Written problem> Scan the data that follows and count the lines with the string "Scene"; answer with the count alone.
========================================================================
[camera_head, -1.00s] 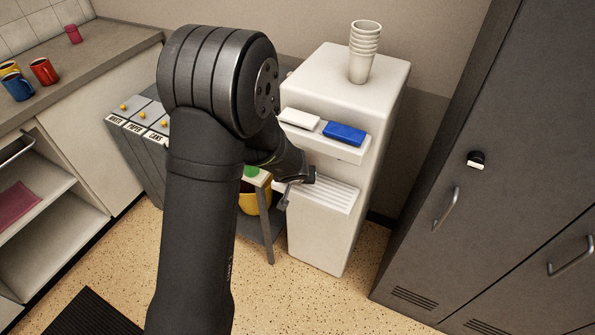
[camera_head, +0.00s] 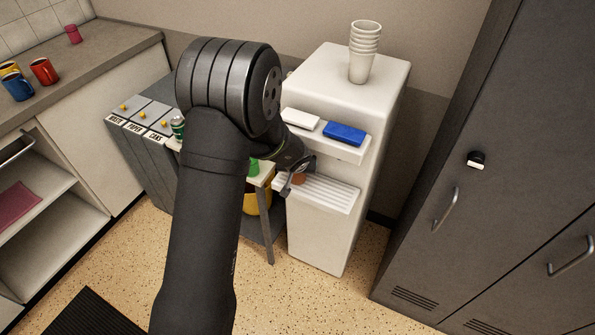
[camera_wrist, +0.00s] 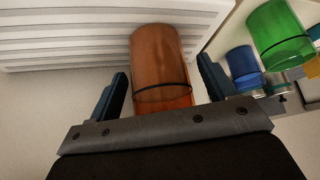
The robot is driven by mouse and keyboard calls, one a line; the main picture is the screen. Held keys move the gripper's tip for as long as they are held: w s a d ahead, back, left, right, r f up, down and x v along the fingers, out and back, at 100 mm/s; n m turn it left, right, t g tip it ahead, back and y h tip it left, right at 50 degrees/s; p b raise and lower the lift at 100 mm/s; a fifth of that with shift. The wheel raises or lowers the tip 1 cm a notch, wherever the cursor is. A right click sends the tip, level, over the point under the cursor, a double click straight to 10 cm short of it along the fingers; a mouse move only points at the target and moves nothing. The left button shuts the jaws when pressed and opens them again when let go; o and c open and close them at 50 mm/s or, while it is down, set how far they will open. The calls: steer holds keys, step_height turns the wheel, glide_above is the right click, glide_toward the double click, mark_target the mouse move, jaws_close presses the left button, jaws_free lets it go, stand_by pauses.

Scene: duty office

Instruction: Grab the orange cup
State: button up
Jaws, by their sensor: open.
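The orange cup (camera_wrist: 160,65) is brownish orange with a dark line around it. In the wrist view it stands between the two open fingers of my gripper (camera_wrist: 158,90), with a narrow gap showing at each side. In the head view a small orange part of the cup (camera_head: 298,178) shows at the white dispenser's slatted tray (camera_head: 330,194). My gripper (camera_head: 290,182) is there too, partly hidden by my arm.
A green cup (camera_wrist: 279,36) and a blue cup (camera_wrist: 243,66) stand to the right in the wrist view. The white dispenser (camera_head: 320,235) carries stacked cups (camera_head: 364,52) on top. A grey locker (camera_head: 500,160) stands at right.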

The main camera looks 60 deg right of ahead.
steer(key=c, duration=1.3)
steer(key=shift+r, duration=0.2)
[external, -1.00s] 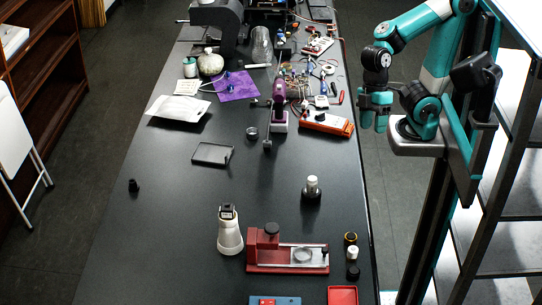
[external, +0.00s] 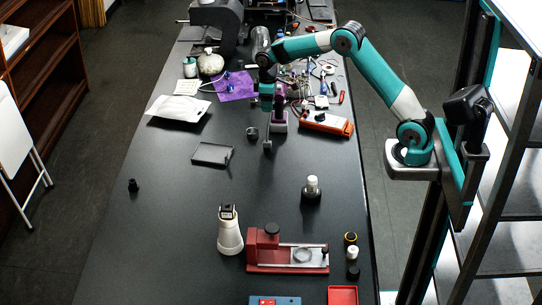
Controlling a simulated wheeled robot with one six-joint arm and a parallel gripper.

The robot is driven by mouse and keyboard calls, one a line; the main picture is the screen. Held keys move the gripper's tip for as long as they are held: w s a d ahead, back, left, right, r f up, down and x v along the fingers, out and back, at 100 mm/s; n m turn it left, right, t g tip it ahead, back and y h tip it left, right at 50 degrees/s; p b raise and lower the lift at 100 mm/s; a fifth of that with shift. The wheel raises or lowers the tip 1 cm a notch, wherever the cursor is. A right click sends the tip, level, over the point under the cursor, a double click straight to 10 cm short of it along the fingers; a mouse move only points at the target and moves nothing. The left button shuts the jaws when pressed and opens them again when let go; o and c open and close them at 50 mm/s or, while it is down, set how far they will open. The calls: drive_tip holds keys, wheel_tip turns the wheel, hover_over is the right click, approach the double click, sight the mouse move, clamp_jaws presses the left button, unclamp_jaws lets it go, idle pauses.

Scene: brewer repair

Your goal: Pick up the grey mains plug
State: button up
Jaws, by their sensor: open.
========================================================================
Result for this exercise> 2